◆ DIRECTION ◆
The listing below should be printed exactly, every line of it. Skip the pictures.
━━━ DATA
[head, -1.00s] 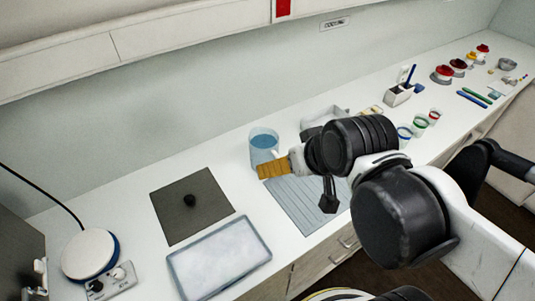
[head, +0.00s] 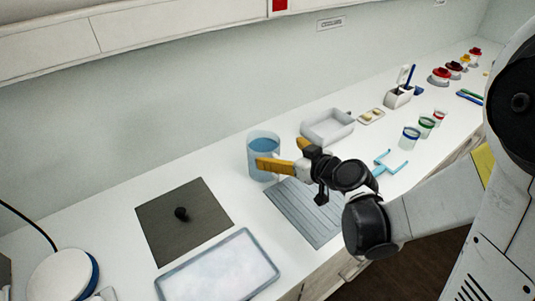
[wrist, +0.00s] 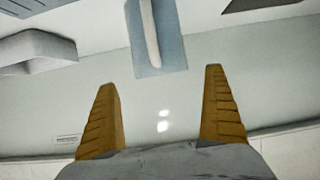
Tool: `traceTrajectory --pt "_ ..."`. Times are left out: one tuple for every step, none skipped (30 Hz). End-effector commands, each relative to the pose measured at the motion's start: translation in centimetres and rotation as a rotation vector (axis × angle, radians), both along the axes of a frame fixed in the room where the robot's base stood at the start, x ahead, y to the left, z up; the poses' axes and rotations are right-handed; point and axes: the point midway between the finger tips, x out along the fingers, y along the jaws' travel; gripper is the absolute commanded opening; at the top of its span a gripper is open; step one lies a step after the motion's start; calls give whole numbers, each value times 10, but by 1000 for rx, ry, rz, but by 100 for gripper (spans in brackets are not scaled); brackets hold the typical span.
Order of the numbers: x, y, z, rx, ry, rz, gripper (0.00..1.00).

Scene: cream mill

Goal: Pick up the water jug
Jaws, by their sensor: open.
━━━━━━
◆ OUTPUT OF THE TASK ◆
[head, -1.00s] 
[head, +0.00s] 
[wrist, +0.00s] 
Tool: `traceTrajectory --pt "_ ..."`. Times are left out: one tuple for every step, none skipped (30 Hz). End-effector commands, each relative to the pose measured at the motion's start: translation in centimetres and rotation as a rotation vector (axis × angle, radians), both along the axes of a frame fixed in the room where the robot's base stood at the start, x ahead, y to the left, z up; the poses' axes and rotations are right-handed; point and axes: the point midway between the finger tips, x out along the fingers, y along the jaws' travel; gripper is the absolute commanded opening; at the top of its span a gripper is open; step one lies a step after the motion's start; calls give whole numbers, each value times 10, but by 1000 for rx, ry, rz, but by 100 for gripper (spans in brackets are not scaled); brackets hold the typical span.
Order of the numbers: x, y, z, rx, ry, rz, gripper (0.00..1.00).

Scene: cream mill

Goal: Pick up the water jug
Jaws, by their sensor: open.

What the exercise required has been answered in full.